▶ What the task asks
In this exercise, return the whole listing exactly, excluding any images.
........
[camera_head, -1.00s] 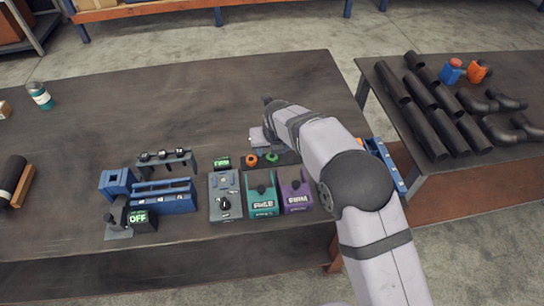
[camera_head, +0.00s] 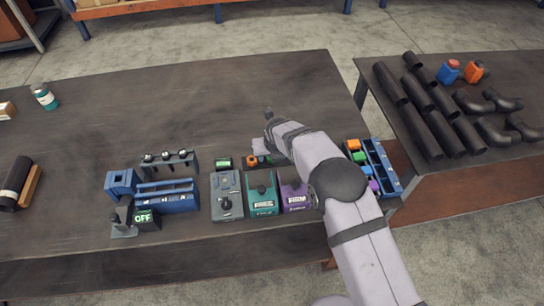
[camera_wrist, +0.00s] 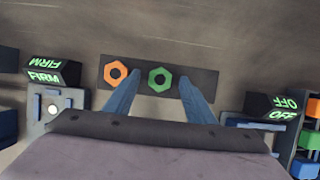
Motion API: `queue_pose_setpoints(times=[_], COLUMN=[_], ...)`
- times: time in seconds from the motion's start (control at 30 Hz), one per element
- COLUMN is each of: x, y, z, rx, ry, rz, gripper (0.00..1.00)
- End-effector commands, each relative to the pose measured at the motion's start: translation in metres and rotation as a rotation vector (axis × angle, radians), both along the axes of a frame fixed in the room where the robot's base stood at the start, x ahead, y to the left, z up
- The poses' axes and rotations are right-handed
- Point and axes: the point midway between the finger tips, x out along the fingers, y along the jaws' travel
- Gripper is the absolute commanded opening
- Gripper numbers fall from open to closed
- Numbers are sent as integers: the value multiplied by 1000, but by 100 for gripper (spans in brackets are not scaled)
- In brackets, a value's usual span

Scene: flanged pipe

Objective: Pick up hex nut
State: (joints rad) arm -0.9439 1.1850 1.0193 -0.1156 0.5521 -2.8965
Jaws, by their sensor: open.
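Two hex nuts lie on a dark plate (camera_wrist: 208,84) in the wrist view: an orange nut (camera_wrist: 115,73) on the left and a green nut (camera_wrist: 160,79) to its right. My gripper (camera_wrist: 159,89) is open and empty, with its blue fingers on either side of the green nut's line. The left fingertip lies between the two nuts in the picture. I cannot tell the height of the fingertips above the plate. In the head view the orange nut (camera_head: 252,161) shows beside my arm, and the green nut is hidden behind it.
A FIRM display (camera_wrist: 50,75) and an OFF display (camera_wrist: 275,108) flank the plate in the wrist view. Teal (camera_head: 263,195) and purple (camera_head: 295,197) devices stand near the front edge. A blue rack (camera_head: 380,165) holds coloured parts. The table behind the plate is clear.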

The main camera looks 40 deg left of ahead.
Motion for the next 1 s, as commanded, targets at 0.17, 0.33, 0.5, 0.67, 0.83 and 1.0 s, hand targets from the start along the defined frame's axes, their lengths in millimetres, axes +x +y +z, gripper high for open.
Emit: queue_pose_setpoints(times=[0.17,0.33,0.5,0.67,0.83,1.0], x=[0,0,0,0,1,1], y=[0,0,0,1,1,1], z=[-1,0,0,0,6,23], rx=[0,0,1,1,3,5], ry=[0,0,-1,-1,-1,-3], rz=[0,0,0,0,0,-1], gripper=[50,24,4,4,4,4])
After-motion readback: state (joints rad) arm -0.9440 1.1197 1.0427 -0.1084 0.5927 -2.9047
........
▶ Task result
[camera_head, -1.00s] 
[camera_head, +0.00s] 
[camera_wrist, +0.00s] 
Motion API: `queue_pose_setpoints(times=[_], COLUMN=[_], ...)`
- times: time in seconds from the motion's start (control at 30 Hz), one per element
- COLUMN is each of: x, y, z, rx, ry, rz, gripper (0.00..1.00)
- End-effector commands, each relative to the pose measured at the motion's start: translation in metres and rotation as a rotation vector (axis × angle, radians), both along the axes of a frame fixed in the room where the robot's base stood at the start, x ahead, y to the left, z up
- The poses' axes and rotations are right-handed
- Point and axes: the point midway between the finger tips, x out along the fingers, y along the jaws' travel
- Gripper is the absolute commanded opening
- Gripper numbers fall from open to closed
- Numbers are sent as integers: the value multiplied by 1000, but by 100 for gripper (spans in brackets are not scaled)
- In brackets, a value's usual span

Scene: flanged pipe

Objective: Pick up hex nut
State: (joints rad) arm -0.9439 1.1850 1.0193 -0.1156 0.5521 -2.8965
Jaws, by their sensor: open.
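Two hex nuts lie on a dark plate (camera_wrist: 208,84) in the wrist view: an orange nut (camera_wrist: 115,73) on the left and a green nut (camera_wrist: 160,79) to its right. My gripper (camera_wrist: 159,89) is open and empty, with its blue fingers on either side of the green nut's line. The left fingertip lies between the two nuts in the picture. I cannot tell the height of the fingertips above the plate. In the head view the orange nut (camera_head: 252,161) shows beside my arm, and the green nut is hidden behind it.
A FIRM display (camera_wrist: 50,75) and an OFF display (camera_wrist: 275,108) flank the plate in the wrist view. Teal (camera_head: 263,195) and purple (camera_head: 295,197) devices stand near the front edge. A blue rack (camera_head: 380,165) holds coloured parts. The table behind the plate is clear.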

The main camera looks 40 deg left of ahead.
Motion for the next 1 s, as commanded, targets at 0.17, 0.33, 0.5, 0.67, 0.83 and 1.0 s, hand targets from the start along the defined frame's axes, their lengths in millimetres, axes +x +y +z, gripper high for open.
Emit: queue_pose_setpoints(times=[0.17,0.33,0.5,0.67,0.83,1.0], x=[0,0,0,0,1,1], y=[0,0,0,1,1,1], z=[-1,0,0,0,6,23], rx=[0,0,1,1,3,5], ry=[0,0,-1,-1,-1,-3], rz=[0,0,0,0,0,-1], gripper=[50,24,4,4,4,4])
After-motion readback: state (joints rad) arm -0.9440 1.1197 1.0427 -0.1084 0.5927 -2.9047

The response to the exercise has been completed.